Pierre Boulez. Il nostro tempo suona così.

Bisogna prendere un respiro profondo prima di provare a descrivere in poche parole chi è stato, che cos’ha realizzato e rappresentato per il mondo della musica il compositore, direttore d’orchestra e saggista Pierre Boulez (Montbrison, Francia, 26 marzo 1925 – Baden-Baden, Germania, 5 gennaio 2016). Tra pochi giorni, mercoledì, ricorre dunque il centenario dalla nascita, che nel corso di tutto il 2025 verrà celebrato un po’ ovunque, attraverso concerti, festival dedicati (diversi dei quali sono intitolati Boulez 100), rassegne, seminari, incontri musicologici e un cofanetto di 84 cd (più 4 Blu ray): pubblicato dalla Deutsche Grammophon, contiene un mondo infinito di partiture altrui, che ha diretto negli anni. La sua musica invece (alla quale è dedicato un altro cofanetto di prossima uscita) è in grado di raccontare come già a partire dai primi lavori – le Sonate per pianoforte per esempio – Boulez mise in moto una svolta radicale nel pensiero compositivo. Con coerente continuità, senza passi indietro. All’interno di rigorose strutture, questo sì, ma duttili e flessibili nella ricerca di seduzioni timbriche e del più puro piacere del suono. Il libretto di oltre 200 pagine nel cofanetto si apre con una citazione lapidaria del maestro Simon Rattle (1955): «Un’intera generazione di noi è stata formata in tutto e per tutto da Boulez».

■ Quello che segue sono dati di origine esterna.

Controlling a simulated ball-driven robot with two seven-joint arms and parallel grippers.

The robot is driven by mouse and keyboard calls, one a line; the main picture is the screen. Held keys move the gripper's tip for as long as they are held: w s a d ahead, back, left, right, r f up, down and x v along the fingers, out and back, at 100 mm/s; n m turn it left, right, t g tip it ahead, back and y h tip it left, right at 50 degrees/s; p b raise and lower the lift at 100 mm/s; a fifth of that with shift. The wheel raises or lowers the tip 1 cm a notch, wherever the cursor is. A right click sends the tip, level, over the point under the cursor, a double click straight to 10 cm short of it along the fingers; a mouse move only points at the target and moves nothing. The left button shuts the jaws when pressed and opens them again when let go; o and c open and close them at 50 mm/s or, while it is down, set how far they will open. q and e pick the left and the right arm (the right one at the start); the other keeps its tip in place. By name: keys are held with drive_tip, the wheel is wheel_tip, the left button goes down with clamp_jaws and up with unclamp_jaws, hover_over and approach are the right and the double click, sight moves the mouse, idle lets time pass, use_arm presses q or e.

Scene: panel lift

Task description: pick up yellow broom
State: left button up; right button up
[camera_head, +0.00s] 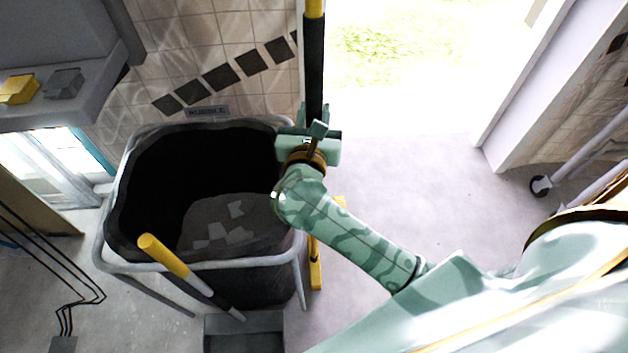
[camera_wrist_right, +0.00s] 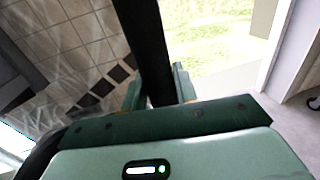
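The yellow broom (camera_head: 313,70) stands upright beside the black bin, with a yellow top end and a black upper handle. A yellow lower part (camera_head: 316,270) shows near the floor, and my arm hides the middle. My right gripper (camera_head: 313,117) is at the black handle, above the bin's right rim. In the right wrist view, the black handle (camera_wrist_right: 150,45) passes between the two fingers of my right gripper (camera_wrist_right: 158,85). The fingers sit close against both its sides, with almost no gap. My left gripper is not in view.
The black bin (camera_head: 265,285) with a grey rim holds rubble. A dustpan (camera_head: 245,335) with a yellow and black handle (camera_head: 180,265) stands in front of it. A tiled wall (camera_head: 250,35) is behind. Open floor (camera_head: 420,190) lies right of the broom, before a bright doorway.

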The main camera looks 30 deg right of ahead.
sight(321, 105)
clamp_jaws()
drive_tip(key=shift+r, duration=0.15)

Il maestro Riccardo Chailly (1953) è di quella generazione. Prende il suo bel respiro e confessa a «la Lettura» che «parlare di Boulez, ancora adesso che ho più di settant’anni, mi mette soggezione. Perché vedo il grande uomo di cultura (suoi alcuni libri fondamentali, come Punti di riferimento; Einaudi, 1984, ndr), l’uomo che ha capito tanto del mondo della musica, che ha avuto la forza ideologica di non farsi mai spostare su altri orizzonti. Un personaggio che ha segnato il Novecento in maniera definitiva e indelebile. Lo ascoltai la prima volta alla fine del maggio del 1979, alla Scala, con l’orchestra dell’Opéra di Parigi: un giorno diresse la Lulu di Alban Berg con l’allestimento di Patrice Chéreau e il giorno successivo La sagra della primavera di Igor Stravinskij. Non dimentichiamo che Boulez ha diviso la storia interpretativa di questa partitura, tra un prima e un dopo di lui...». Si conobbero nel 1989: «Ero con l’orchestra del Concertgebouw al Théâtre du Châtelet di Parigi. Si presentò in camerino dicendomi che voleva seguire le mie prove, partitura alla mano: dovevo dirigere Formazioni di Luciano Berio». Nel 1997 Chailly portò alla Scala Notations di Boulez, «un capolavoro assoluto in cinque movimenti, della durata di quasi 20 minuti. Grande, grandissima musica, un’esperienza indimenticabile. Ricordo ancora la difficoltà, ritmica soprattutto, della seconda parte, dove nella scrittura porta ancora i segni evidenti del suo maestro, Olivier Messiaen».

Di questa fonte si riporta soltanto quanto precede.